Three Boise detectives started piecing together Basse's whereabouts around the time of the attack. They confirmed Basse was in Boise both before and after the killing. But they found a gap of a few days in between.

"He gave us his version of where he was _ hunting by himself," said Lt. Bill Braddock of the Boise Police Department. "But there was no way to confirm it."

The time period involved was long enough for Basse to get to Florida and return, Braddock said, so investigators pulled Basse's bank and other records. Braddock would not say specifically what was found, but said it was sufficient for them to call Basse back to the Police Department on Friday.

When they confronted him with the evidence, he confessed, Walker said.

Basse has no criminal record in Idaho. He has been a Boise firefighter since October 1990. He was not suspended from the department during the investigation.

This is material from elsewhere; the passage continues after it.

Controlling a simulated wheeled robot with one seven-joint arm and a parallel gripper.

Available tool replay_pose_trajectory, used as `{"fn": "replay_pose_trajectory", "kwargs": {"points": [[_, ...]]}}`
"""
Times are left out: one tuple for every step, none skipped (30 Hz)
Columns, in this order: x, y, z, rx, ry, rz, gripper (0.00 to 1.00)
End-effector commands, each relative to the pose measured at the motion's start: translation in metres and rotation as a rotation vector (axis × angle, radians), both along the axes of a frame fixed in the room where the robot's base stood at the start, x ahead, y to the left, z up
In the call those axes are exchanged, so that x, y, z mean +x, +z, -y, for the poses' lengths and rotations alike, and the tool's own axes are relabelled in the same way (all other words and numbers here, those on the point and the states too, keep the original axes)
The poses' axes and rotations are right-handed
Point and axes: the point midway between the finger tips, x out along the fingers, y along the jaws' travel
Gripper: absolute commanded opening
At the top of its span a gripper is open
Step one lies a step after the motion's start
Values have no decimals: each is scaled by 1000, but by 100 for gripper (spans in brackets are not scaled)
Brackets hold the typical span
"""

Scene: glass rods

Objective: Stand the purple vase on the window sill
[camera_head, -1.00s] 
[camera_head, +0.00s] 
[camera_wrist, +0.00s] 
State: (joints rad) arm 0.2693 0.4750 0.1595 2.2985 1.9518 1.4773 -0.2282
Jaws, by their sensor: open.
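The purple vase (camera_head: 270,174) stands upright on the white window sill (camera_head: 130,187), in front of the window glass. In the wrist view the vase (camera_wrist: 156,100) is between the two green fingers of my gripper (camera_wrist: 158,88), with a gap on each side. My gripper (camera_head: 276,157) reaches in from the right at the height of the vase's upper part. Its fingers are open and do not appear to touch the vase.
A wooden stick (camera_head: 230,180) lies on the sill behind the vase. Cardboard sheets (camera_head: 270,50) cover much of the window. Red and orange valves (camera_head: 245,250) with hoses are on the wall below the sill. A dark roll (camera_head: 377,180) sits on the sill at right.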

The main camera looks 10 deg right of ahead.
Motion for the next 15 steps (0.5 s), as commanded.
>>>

No one at the department would discuss Basse's arrest Saturday.

Basse will remain in Idaho until his arraignment Monday. Pinellas County prosecutors then will begin proceedings to extradite him to Florida.

The brutality of the attack shook up even the detectives investigating Yunk's death, Walker said. They were glad to wrap up the case, he said.

"We feel very relieved we could give Mr. Yunk his measure of justice," Walker said.

Shortly after Yunk was killed, six people were killed in Port Charlotte and North Port in two separate incidents that were later linked.

Investigators in Largo noted similarities between the Largo killing and the other two incidents, but never connected them.

Charlotte County Sheriff's Sgt. Mike Gandy, a member of the task force investigating the Southwest Florida murders, said Saturday night that he had not heard of Basse's arrest.

"But we'll examine it, and it's always a possibility that we'll talk to him," he said.